Thursday, February 7, 2013

HAPPY ONE HUNDREDTH, HENRY HASSE!

Science fiction and fantasy writer Henry Hasse (died 1977) would have celebrated his one hundredth birthday today.  Henry who? you ask.

Hasse published over forty science fiction stories in his lifetime, beginning with The End of Time, a a tale he wrote with A. Fedor in the November 1933 issue of Wonder Tales.   Hasse's first solo story was the classic He Who Shrank (Amazing  Stories, August 1936, reprinted both in Healy and McComas's Adventures in Time and Space and in Isaac Asimov's Before the Golden Age).

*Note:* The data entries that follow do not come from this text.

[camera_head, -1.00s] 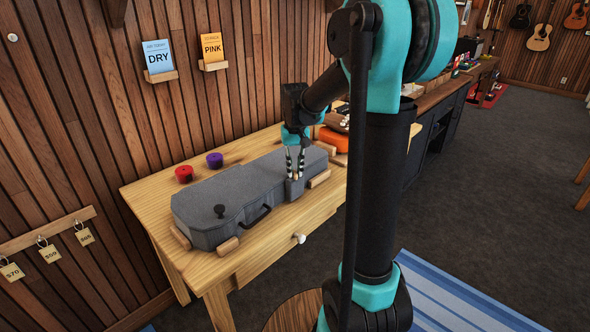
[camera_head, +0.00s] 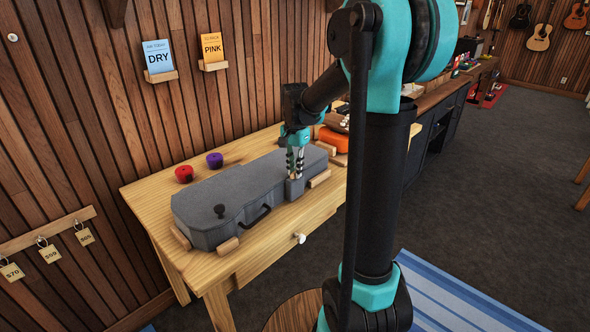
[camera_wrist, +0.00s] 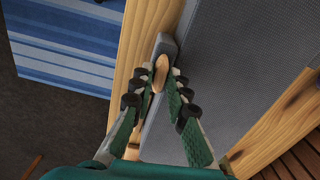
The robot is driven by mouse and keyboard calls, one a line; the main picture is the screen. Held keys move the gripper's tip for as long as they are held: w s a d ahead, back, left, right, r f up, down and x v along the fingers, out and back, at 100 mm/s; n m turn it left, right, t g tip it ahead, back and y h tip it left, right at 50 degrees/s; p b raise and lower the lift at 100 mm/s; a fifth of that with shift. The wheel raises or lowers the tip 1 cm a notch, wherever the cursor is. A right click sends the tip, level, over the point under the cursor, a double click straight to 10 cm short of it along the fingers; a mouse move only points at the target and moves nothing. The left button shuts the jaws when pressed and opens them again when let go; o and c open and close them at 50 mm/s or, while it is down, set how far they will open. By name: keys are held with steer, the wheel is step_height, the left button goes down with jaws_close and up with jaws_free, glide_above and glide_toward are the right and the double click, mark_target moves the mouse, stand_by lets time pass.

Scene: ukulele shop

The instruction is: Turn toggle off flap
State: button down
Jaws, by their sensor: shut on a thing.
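A grey ukulele case (camera_head: 215,200) lies on a wooden workbench, with a small grey flap (camera_head: 294,190) on its near side. In the wrist view the flap (camera_wrist: 165,46) carries an oblong pale wooden toggle (camera_wrist: 161,68). The toggle lies roughly along the case's edge. My gripper (camera_head: 295,174) points down at the flap. In the wrist view its fingertips (camera_wrist: 160,80) are on either side of the toggle, shut on it. The fingers partly hide the toggle's sides. In the head view the toggle is too small to make out.
Wooden blocks (camera_head: 228,245) sit around the case on the workbench (camera_head: 150,198). A red roll (camera_head: 184,174) and a purple roll (camera_head: 214,160) stand behind it. A black handle (camera_head: 257,216) is on its near side. An orange object (camera_head: 333,139) lies at the bench's right.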

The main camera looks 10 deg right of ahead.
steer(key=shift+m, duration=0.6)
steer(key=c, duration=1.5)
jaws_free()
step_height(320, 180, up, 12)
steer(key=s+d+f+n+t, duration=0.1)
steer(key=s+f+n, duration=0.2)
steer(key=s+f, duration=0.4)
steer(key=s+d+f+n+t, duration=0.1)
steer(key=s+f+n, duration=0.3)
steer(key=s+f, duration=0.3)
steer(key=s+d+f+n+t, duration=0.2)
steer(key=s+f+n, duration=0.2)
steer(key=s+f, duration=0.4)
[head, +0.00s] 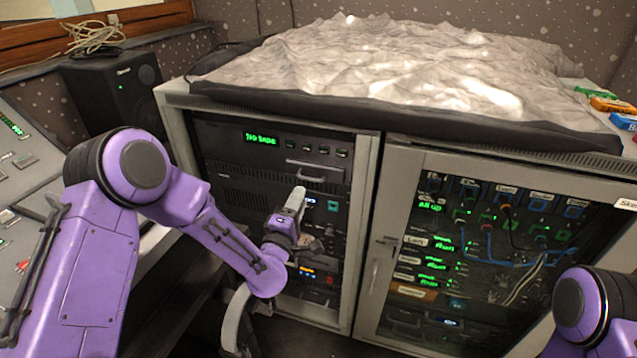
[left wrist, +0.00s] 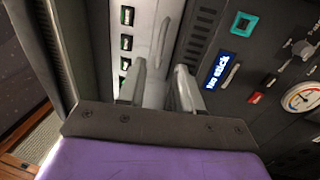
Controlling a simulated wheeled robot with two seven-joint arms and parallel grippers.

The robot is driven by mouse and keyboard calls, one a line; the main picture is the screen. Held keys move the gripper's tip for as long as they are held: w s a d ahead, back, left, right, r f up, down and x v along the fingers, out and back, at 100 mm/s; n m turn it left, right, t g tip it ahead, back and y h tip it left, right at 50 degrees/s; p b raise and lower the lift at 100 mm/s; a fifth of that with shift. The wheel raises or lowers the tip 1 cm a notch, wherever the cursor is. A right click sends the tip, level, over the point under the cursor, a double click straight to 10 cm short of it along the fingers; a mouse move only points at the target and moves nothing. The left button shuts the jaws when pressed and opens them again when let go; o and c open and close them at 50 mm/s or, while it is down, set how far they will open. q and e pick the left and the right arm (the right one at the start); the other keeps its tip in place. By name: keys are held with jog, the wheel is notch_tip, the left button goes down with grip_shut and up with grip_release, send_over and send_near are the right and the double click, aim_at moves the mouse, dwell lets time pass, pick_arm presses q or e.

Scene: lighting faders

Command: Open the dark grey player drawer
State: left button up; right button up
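In the left cabinet's rack in the head view, a unit with a pale bar handle (head: 318,172) sits below the green-lit display unit. It seems to be the drawer, and it looks shut. In the left wrist view its front shows as a grey panel with a handle (left wrist: 163,38). My left gripper (head: 298,197) is in front of the rack, just below that handle. In the left wrist view its two fingers (left wrist: 158,80) are apart, with the panel beyond them and nothing clearly between them. I cannot tell whether they touch anything. My right gripper is out of view.
A small blue-lit display (left wrist: 219,70), a teal-framed button and a round gauge (left wrist: 301,97) are on a neighbouring unit. A glass-doored cabinet (head: 390,243) with cables stands at the right. A crumpled grey relief model (head: 400,60) covers the top. A black speaker (head: 112,92) stands behind my left arm.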

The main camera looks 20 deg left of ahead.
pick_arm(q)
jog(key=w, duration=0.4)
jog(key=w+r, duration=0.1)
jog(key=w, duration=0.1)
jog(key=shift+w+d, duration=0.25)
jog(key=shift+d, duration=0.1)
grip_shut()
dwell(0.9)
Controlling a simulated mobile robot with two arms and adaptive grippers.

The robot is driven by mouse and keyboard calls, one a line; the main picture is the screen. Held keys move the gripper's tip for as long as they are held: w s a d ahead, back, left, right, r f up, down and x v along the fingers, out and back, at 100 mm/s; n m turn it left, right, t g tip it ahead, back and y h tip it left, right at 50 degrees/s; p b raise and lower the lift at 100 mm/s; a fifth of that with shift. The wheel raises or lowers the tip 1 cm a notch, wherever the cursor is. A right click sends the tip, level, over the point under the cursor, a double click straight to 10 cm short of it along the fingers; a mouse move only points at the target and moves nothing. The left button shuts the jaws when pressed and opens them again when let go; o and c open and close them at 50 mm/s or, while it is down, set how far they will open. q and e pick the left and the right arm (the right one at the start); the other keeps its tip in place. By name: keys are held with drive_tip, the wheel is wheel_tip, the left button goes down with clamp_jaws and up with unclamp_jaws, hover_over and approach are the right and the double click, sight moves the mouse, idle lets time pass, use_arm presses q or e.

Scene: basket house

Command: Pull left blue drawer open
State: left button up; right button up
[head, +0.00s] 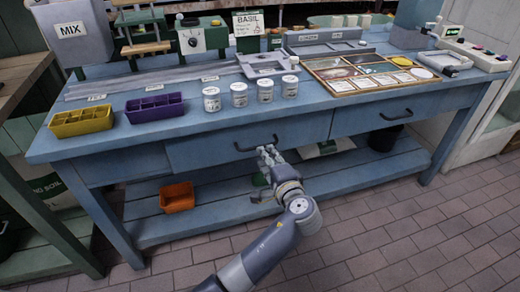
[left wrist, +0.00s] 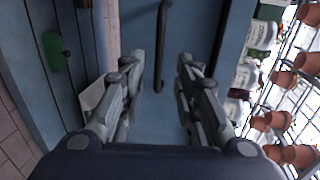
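The left blue drawer (head: 205,152) is in the front of the blue workbench and looks closed, its face level with the bench front. Its dark bar handle (head: 243,149) is partly hidden by my left gripper (head: 267,153), which is right in front of the handle's right part. In the left wrist view, my left gripper (left wrist: 161,57) is open, and the handle (left wrist: 161,45) shows between its two fingers. I cannot tell whether the fingertips touch the handle or the drawer face. My right gripper is in neither view.
The blue workbench (head: 380,117) has a second drawer (head: 360,119) on the right. Its top holds a yellow bin (head: 82,122), a purple bin (head: 155,107), several white jars and a framed board (head: 370,73). An orange bin (head: 177,197) is on the lower shelf. The tiled floor (head: 400,235) in front is clear.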

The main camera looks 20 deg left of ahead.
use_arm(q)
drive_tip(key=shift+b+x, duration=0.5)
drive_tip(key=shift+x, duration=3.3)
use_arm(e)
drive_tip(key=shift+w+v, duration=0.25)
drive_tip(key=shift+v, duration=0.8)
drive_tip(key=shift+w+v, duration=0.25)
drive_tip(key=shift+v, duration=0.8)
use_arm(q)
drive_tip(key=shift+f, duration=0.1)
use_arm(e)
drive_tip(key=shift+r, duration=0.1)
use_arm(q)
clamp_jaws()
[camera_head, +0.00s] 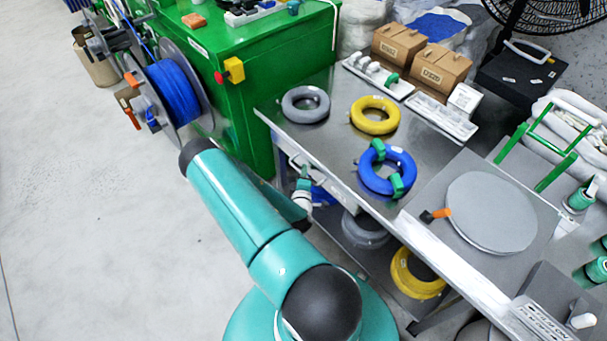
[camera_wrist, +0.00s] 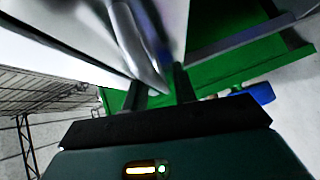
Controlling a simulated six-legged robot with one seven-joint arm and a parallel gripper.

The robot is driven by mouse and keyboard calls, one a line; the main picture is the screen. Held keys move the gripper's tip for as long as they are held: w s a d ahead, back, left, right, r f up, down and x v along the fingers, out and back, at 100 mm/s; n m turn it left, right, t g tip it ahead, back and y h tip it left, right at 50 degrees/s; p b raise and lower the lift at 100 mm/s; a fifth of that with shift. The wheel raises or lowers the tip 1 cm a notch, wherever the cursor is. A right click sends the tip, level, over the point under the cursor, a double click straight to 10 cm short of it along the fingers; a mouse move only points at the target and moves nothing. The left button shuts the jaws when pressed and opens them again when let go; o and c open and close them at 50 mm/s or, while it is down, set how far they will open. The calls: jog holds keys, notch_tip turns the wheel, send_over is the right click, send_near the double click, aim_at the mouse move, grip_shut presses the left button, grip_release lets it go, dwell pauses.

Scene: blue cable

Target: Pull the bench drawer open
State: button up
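The steel bench (camera_head: 335,135) stands right of centre in the head view, its near edge running down to the right. The drawer front is below its left end and is mostly hidden by my arm; I cannot tell how far out it is. My gripper (camera_head: 302,198) is close to that left front part of the bench. In the wrist view, my gripper (camera_wrist: 158,82) has its two dark fingers apart, with a curved silver bar (camera_wrist: 146,62), perhaps the drawer handle, reaching between them. Contact with the bar is unclear.
On the bench lie a grey coil (camera_head: 305,104), a yellow coil (camera_head: 375,115), a blue coil (camera_head: 387,170) and a round grey plate (camera_head: 490,212). More coils sit on the lower shelf. A green cabinet (camera_head: 245,120) adjoins the left end.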

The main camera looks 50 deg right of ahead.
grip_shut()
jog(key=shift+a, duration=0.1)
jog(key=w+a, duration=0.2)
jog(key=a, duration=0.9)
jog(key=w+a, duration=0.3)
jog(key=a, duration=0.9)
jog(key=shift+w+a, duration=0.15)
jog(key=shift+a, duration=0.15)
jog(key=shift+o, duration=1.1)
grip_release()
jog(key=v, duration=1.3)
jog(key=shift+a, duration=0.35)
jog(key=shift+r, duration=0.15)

Prehaps Hasse's greatest claim to fame was that he co-wrote Ray Bradbury's first published story (Pendulum, Super Science Stories, November 1941).  Hasse collaborated on two additional stories with Bradbury in the 1940s.  Other he collaboratored with were Emil Petaja and Albert de Pina.  His last story was published in 1975 in Stuart David Schiff's small-press magazine Whispers.

Hasse's work appeared mostly in semi-professional and/or low-paying (sometimes no-paying) magazines.  Little has been reprinted.  Henry Hasse was one of many toilers in a field of literature that offered few rewards -- writers who produced a few good and many uneven stories and whose work helped keep a genre alive.

From the July 1952 issue of Planet Stories, Project Gutenberg has picked up One Purple Hope!, which you can read at the link.

http://www.gutenberg.org/catalog/world/readfile?fk_files=1608106&pageno=1

On your one hundredth birthday, Mr. Hasse, I salute you.  You may be an often-overlooked writer but you are not yet forgotten.